Para los cristianos de América latina fueron decisivos en el afán de asumir un compromiso coherente con la fidelidad exigida por el evangelio. Muchos de los sucesos eclesiales, sociales y políticos en nuestros países, a partir de la década del 60 fueron impregnados por los nuevos aires que soplaron en todas las latitudes.

Tanto el Concilio Ecuménico Vaticano II como sus relecturas a nuestras realidades provocaron reacciones diferentes. Junto a la positiva adhesión que se suscitó en la vida de las comunidades, particularmente de las más empobrecidas, también existieron los resquemores y la oposición de quienes pensaron que les “cambiaron la religión” o pedían el monopolio de un sustento a sus posiciones privilegiadas. Por eso no estuvieron ausentes los conflictos y las reacciones violentas que acarrearon esa larga lista de mártires, que hoy también sustenta la memoria de nuestras comunidades. Como símbolo de innumerables testimonios: en 1976, Mons. Enrique Angelelli en Argentina y en 1980, Mons. Oscar Arnulfo Romero, en El Salvador, pretendiendo acallar las voces de una iglesia profética, por obra de las dictaduras instauradas en nuestro continente, que sustentadas en la doctrina de la seguridad nacional, venían a salvar la “civilización occidental y cristiana”.

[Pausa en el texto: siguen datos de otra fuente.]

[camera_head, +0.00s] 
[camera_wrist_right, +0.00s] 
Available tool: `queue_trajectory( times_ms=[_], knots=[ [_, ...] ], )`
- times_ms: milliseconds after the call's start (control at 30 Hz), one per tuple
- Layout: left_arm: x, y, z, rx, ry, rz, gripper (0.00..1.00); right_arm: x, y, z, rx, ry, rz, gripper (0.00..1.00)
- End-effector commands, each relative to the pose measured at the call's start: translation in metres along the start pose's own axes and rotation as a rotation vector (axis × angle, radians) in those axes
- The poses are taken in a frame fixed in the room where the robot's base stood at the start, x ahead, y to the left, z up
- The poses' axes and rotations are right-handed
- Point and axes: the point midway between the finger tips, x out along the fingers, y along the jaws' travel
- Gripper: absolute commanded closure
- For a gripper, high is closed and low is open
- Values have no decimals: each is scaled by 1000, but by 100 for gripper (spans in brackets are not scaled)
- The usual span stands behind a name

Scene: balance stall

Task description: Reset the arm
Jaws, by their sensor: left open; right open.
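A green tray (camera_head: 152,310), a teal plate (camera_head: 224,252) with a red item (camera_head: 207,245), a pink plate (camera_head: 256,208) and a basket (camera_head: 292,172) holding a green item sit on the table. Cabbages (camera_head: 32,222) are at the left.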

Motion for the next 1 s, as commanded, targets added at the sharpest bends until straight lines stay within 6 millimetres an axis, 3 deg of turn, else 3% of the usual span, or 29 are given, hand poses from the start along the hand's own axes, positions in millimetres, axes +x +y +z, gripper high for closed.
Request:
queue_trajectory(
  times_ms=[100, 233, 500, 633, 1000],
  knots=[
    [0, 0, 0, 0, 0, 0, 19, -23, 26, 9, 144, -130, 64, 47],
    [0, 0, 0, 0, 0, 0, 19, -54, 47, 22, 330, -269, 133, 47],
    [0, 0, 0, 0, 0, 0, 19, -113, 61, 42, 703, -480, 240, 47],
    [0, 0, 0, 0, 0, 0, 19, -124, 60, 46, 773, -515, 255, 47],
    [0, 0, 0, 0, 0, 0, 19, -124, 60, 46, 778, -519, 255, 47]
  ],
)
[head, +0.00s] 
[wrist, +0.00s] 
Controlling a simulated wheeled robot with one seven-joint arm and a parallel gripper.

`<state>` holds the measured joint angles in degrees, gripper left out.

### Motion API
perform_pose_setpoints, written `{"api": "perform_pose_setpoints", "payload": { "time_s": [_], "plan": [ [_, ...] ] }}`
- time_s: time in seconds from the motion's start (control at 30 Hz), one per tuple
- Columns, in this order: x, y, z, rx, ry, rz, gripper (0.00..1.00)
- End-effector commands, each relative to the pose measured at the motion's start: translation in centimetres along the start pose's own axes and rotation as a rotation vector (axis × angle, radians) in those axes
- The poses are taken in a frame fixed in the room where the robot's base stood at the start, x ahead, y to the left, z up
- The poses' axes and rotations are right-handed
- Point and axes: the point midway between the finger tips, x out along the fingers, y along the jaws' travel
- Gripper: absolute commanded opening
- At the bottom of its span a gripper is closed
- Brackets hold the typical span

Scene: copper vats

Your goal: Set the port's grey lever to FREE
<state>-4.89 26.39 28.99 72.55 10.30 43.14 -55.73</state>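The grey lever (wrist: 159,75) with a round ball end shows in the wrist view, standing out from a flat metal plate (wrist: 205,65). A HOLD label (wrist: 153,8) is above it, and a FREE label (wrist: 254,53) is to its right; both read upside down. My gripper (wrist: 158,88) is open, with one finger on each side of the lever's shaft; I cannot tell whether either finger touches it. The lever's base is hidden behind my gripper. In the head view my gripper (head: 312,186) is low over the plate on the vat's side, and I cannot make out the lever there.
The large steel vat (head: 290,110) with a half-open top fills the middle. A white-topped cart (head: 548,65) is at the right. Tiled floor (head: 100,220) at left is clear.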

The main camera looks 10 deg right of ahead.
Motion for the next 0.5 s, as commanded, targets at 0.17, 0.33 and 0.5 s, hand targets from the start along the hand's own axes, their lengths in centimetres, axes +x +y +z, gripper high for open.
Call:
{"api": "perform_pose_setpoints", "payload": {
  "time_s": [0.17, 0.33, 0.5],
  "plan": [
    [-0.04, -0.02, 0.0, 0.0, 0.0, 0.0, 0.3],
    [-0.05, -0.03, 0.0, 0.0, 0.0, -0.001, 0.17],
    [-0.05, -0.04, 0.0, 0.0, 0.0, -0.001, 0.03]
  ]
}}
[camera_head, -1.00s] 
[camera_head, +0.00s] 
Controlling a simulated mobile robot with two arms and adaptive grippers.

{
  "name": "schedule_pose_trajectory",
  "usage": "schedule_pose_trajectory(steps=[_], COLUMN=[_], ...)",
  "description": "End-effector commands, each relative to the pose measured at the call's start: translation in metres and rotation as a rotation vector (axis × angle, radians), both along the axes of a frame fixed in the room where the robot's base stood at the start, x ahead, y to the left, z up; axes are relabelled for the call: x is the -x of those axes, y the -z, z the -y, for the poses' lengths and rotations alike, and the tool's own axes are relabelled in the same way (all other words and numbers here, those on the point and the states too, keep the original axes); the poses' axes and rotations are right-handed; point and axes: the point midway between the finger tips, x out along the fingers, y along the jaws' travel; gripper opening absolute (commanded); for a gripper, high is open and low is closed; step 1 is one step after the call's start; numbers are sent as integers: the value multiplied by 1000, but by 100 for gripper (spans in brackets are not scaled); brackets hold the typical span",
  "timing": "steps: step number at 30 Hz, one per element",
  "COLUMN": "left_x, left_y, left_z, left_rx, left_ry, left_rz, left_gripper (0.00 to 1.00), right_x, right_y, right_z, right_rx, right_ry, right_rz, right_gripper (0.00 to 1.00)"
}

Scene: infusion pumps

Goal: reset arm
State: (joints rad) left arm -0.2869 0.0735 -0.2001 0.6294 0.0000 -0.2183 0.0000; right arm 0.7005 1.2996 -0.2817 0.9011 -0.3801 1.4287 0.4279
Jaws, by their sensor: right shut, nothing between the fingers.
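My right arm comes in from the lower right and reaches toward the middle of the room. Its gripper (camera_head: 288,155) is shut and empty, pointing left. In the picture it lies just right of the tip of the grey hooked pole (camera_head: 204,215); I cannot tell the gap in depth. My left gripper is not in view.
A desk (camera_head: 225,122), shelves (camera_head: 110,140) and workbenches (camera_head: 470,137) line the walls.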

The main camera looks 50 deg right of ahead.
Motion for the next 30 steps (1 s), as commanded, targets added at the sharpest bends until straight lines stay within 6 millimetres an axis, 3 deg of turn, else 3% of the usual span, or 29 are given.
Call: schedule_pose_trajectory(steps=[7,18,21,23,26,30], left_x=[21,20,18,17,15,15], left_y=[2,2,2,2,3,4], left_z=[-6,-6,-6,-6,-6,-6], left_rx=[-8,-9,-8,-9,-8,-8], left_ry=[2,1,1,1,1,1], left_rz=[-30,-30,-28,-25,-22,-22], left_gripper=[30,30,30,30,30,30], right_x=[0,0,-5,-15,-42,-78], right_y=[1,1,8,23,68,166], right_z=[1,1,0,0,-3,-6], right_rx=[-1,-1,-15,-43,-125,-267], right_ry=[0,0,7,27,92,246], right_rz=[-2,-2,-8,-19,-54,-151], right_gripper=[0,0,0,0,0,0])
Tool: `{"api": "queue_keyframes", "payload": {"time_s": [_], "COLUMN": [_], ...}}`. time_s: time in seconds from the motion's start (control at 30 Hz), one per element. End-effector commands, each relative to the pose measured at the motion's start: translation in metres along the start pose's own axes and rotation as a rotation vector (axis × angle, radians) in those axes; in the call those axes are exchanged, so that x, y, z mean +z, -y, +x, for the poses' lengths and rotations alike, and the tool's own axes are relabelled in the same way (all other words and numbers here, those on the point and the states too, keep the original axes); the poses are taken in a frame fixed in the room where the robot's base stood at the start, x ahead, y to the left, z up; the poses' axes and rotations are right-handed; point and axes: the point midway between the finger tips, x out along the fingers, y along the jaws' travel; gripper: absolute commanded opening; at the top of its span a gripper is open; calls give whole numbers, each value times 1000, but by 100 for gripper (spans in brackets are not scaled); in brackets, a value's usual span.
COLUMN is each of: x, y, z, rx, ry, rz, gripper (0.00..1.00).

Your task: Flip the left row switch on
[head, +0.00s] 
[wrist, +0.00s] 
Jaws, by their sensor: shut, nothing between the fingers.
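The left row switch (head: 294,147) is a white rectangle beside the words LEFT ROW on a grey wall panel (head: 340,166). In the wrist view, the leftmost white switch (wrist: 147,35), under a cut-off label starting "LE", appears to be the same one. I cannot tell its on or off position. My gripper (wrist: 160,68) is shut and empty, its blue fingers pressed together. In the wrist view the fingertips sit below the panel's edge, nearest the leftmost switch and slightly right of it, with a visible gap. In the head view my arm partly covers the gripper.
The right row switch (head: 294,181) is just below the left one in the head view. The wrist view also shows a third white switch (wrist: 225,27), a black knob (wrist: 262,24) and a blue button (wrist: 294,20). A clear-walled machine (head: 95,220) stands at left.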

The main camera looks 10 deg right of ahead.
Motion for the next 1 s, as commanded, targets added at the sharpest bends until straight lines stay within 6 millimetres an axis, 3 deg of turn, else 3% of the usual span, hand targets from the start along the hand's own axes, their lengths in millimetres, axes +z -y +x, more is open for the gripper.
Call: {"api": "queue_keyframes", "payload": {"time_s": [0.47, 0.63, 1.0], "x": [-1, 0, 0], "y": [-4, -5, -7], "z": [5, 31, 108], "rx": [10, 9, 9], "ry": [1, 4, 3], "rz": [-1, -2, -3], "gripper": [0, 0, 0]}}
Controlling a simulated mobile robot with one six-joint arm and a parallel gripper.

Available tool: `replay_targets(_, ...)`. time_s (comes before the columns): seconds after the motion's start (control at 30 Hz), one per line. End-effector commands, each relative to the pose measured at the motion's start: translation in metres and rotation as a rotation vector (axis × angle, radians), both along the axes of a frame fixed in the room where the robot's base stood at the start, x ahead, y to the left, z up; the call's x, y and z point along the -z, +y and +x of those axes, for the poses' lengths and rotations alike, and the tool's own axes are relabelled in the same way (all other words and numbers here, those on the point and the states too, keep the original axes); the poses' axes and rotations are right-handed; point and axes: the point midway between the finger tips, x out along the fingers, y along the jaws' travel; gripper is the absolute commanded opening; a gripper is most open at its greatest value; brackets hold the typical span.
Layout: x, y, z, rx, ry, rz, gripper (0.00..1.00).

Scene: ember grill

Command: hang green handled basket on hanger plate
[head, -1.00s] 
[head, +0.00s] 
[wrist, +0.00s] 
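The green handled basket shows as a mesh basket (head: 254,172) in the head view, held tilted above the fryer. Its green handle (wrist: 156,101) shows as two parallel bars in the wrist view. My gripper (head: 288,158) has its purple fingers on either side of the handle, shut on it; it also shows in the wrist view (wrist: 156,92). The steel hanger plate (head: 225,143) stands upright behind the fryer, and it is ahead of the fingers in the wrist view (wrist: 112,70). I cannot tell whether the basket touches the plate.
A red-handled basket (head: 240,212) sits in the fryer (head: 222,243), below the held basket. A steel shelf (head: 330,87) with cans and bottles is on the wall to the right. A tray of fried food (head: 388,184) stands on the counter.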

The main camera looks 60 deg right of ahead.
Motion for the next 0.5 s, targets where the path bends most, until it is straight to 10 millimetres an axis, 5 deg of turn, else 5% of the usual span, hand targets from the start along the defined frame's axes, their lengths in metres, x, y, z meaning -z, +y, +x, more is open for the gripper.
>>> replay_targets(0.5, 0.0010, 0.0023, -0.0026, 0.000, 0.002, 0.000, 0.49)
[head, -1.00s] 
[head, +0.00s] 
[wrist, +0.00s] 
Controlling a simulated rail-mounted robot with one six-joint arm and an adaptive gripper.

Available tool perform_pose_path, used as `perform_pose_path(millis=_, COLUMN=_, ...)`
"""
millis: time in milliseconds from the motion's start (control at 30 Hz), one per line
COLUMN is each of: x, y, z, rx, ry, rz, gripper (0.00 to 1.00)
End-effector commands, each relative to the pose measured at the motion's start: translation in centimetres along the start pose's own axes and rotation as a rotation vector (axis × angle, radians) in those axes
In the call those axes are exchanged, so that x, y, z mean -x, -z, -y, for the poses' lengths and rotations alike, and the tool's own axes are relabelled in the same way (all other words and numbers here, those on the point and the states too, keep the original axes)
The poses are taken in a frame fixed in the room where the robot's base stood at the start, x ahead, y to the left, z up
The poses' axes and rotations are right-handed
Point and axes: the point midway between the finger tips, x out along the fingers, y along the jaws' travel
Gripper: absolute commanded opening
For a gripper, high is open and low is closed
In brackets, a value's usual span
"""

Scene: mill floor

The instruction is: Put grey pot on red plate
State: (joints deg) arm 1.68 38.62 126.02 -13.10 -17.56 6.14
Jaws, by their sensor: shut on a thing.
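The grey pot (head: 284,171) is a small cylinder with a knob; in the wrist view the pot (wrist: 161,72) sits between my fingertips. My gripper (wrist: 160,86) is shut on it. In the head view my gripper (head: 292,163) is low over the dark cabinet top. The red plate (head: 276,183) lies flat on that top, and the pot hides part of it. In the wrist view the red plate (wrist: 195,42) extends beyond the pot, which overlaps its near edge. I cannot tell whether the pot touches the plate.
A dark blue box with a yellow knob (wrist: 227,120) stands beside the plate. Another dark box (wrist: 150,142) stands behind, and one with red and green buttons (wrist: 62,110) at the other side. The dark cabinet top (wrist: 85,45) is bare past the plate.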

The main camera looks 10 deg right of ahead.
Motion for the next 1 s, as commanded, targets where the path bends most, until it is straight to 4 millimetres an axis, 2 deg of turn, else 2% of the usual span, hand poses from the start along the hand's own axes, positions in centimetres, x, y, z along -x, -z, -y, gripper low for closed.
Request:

En 1978 se inició el pontificado de Juan Pablo II. Sus primeras encíclicas como “Redemptor hominis” y “Laborem Excercens” reafirmaron concepciones conciliares en torno a los problemas sociales. En las décadas de los 80 y los 90 se produjeron importantes cambios mundiales. El neoliberalismo se había enseñoreado, con sus nefastas secuelas en lo económico, lo social y lo cultural para nuestros pueblos.

El Papa Juan Pablo II, a la vez que bregó incansablemente por la paz mundial, levantó su voz para alertar sobre los peligros de lo que llamó “capitalismo salvaje”. Esta preocupación social convivió con otros pronunciamientos que cerraron el debate a nuevas realidades del mundo contemporáneo, a la vez que se volvía a encorsetar la vivencia cristiana en normas, que si bien no podían borrar todo lo escrito por el Concilio, buscaban limitarlo mediante el disciplinamiento en la estructuración interna de la iglesia católica.

Empeñado en reposicionar al cristianismo en el mundo, como pastor universal, peregrinó por la mayoría de los países del mundo, entrando en contacto con las distintas culturas y religiones e incidiendo también en la situación política de algunos países, con los cambios que se produjeron en ellos.

En esas marchas y contramarchas de la era posconciliar, el prolongado papado de Juan Pablo II jugó sin duda un papel muy importante. La fuerte repercusión que provocó su muerte reciente en los más diversos ámbitos de la realidad mundial revela la enorme significación del pontificado que le tocó ejercer. Y también la preocupación por el futuro.

Desde este “continente de la esperanza”, como definió a nuestra América Latina, que concentra la mitad del catolicismo del mundo a la vez que sufre los efectos más crudos de la dependencia económica y la injusticia social, los cristianos estamos desafiados a retomar los aires nuevos que invadieron en el pentecostés del Concilio, cuando se abrieron las puertas empujándonos a las calles para ser testigos de la resurrección pascual.

El mismo espíritu que animó aquel Concilio, que tan acabada e integralmente asumió nuestro mártir Enrique Angelelli, es el que sigue latiendo y sufriendo con esperanza en medio de las penurias y necesidades de cada día, pero también de las luchas y los esfuerzos de organización y de solidaridad que abundan en las comunidades de nuestros pueblos.

Retomar los aires conciliares es volver a las fuentes que inspiran el compromiso de los cristianos con la lucha permanente por la convivencia fraternal. Responsabilidad ésta de tal magnitud, que supera cualquier contingencia histórica. Y está más allá de los cambios institucionales, aunque estos en ocasiones pueden contribuir de manera significativa si se producen en la fidelidad “con un oído en el evangelio y el otro en el pueblo” (Mons. Angelelli).

A 40 años del Concilio resultará fructífera una reflexión que contagie el entusiasmo necesario en la realidad actual para remover los espíritus adormecidos y despertar a las urgencias de los cambios impostergables para la dignidad de todos.